Input for this task:
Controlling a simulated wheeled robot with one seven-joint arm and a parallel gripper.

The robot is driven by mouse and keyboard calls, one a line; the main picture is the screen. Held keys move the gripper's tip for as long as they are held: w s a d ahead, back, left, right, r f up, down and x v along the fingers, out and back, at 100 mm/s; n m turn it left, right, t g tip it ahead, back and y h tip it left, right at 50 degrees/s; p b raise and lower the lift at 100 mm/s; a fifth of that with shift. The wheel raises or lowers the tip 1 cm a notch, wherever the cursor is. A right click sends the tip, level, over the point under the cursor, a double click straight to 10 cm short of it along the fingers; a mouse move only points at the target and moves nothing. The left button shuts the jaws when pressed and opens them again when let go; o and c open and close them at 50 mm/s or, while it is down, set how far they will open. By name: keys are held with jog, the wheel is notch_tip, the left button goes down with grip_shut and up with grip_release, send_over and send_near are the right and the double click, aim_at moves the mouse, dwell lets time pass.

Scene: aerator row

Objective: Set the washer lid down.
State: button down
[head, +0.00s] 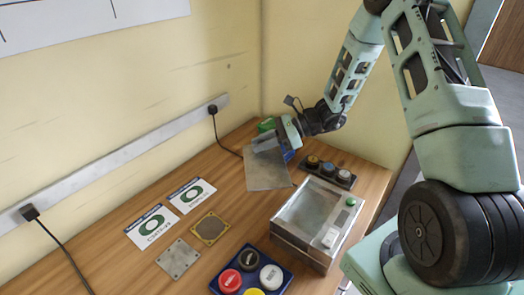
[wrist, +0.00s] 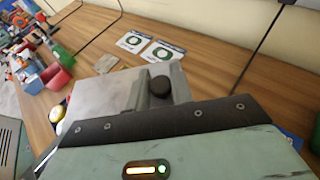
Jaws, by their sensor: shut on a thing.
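The washer lid (head: 267,174) is a thin flat grey plate. It also shows in the wrist view (wrist: 105,97), with a round black knob (wrist: 159,86) between my fingers. My gripper (head: 265,146) is shut on it by this knob, over the back part of the wooden table. I cannot tell whether the lid's lower edge touches the table. A metal box with a glassy top (head: 312,218), a green button and a white switch stands in front of the lid and to its right, apparently the washer.
A black rack with several knobs (head: 330,172) stands right of the lid. A blue tray (head: 283,284) of coloured round pieces is at the front. Two printed cards (head: 152,227), a grey plate (head: 178,259) and a brown square plate (head: 210,228) lie left. Bare wood lies between cards and lid.

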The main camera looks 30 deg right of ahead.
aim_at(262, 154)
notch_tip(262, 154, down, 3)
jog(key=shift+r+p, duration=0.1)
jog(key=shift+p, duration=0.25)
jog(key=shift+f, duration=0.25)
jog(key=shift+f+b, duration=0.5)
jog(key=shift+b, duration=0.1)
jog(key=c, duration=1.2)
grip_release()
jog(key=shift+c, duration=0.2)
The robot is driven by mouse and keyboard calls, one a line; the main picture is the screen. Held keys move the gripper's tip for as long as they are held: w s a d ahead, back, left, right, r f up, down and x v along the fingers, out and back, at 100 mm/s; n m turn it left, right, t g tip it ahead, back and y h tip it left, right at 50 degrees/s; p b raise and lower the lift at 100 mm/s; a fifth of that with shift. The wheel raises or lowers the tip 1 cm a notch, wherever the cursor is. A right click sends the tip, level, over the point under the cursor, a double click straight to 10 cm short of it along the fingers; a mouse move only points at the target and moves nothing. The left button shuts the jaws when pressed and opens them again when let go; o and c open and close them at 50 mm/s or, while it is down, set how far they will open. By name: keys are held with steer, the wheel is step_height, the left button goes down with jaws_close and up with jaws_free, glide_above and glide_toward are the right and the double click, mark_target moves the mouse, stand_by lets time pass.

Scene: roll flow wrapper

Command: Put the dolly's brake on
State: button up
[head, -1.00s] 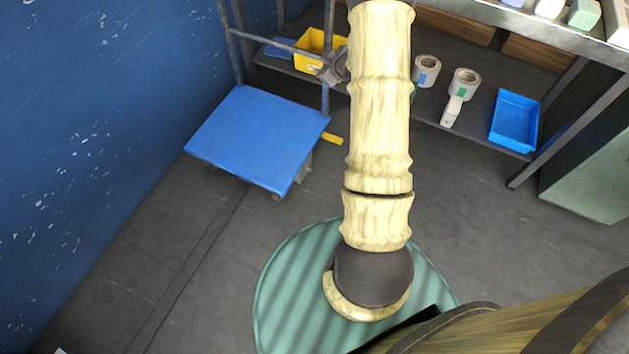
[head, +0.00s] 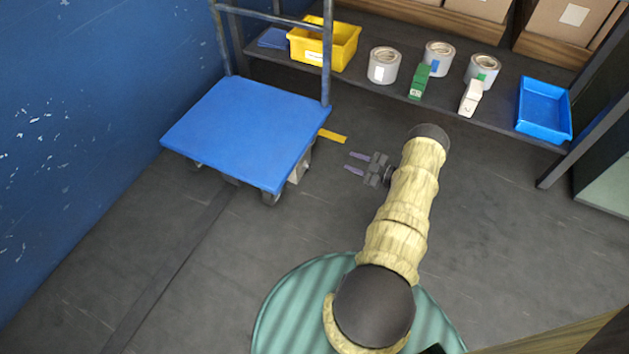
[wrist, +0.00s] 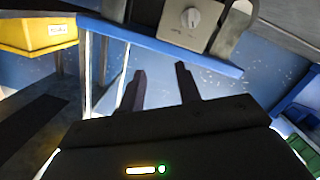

Instructions for the task:
Repeat verbatim all the material, but not the pictures.

Exercise solution:
Controlling a simulated wheeled robot with one seven-joint arm and a parallel gripper.

The robot is driven by mouse and keyboard calls, one a line; the main picture is the screen. Held keys move the gripper's tip for as long as they are held: w s a d ahead, back, left, right, r f up, down and x v along the fingers, out and back, at 100 mm/s; n m turn it left, right, t g tip it ahead, back and y h tip it left, right at 50 degrees/s; p b raise and lower the lift at 100 mm/s; a fifth of that with shift. The wheel raises or lowers the tip 1 cm a notch, wherever the cursor is. A right click sends the tip, level, over the point under the cursor, a double click straight to 10 cm short of it along the fingers; a mouse move only points at the target and moves nothing. The left button shuts the jaws when pressed and opens them again when let go; o and c open and close them at 50 mm/s or, while it is down, set how far they will open. By name: keys are held with jog, the wheel is notch_tip, the left button goes down with grip_shut and up with grip_release, send_over and send_near are the right and the double click, aim_at moves the mouse, dwell lets time pass.

Scene: aerator row

Objective: Set the washer lid down.
State: button down
[head, +0.00s] 
[wrist, +0.00s] 
Jaws, by their sensor: shut on a thing.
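The washer lid (head: 267,174) is a thin flat grey plate. It also shows in the wrist view (wrist: 105,97), with a round black knob (wrist: 159,86) between my fingers. My gripper (head: 265,146) is shut on it by this knob, over the back part of the wooden table. I cannot tell whether the lid's lower edge touches the table. A metal box with a glassy top (head: 312,218), a green button and a white switch stands in front of the lid and to its right, apparently the washer.
A black rack with several knobs (head: 330,172) stands right of the lid. A blue tray (head: 283,284) of coloured round pieces is at the front. Two printed cards (head: 152,227), a grey plate (head: 178,259) and a brown square plate (head: 210,228) lie left. Bare wood lies between cards and lid.

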The main camera looks 30 deg right of ahead.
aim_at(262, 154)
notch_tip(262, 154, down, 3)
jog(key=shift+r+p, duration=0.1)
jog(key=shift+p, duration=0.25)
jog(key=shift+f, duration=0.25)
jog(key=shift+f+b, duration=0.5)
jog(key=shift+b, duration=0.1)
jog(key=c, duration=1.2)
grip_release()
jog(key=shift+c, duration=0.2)
The robot is driven by mouse and keyboard calls, one a line; the main picture is the screen. Held keys move the gripper's tip for as long as they are held: w s a d ahead, back, left, right, r f up, down and x v along the fingers, out and back, at 100 mm/s; n m turn it left, right, t g tip it ahead, back and y h tip it left, right at 50 degrees/s; p b raise and lower the lift at 100 mm/s; a fifth of that with shift. The wheel raises or lowers the tip 1 cm a notch, wherever the cursor is. A right click sends the tip, level, over the point under the cursor, a double click straight to 10 cm short of it along the fingers; a mouse move only points at the target and moves nothing. The left button shuts the jaws when pressed and opens them again when let go; o and c open and close them at 50 mm/s or, while it is down, set how far they will open. By name: keys are held with steer, the wheel is step_height, the left button goes down with jaws_close and up with jaws_free, glide_above and glide_toward are the right and the double click, mark_target moves the mouse, stand_by lets time pass.

Scene: roll flow wrapper

Command: Put the dolly's brake on
State: button up
[head, -1.00s] 
[head, +0.00s] 
[wrist, +0.00s] 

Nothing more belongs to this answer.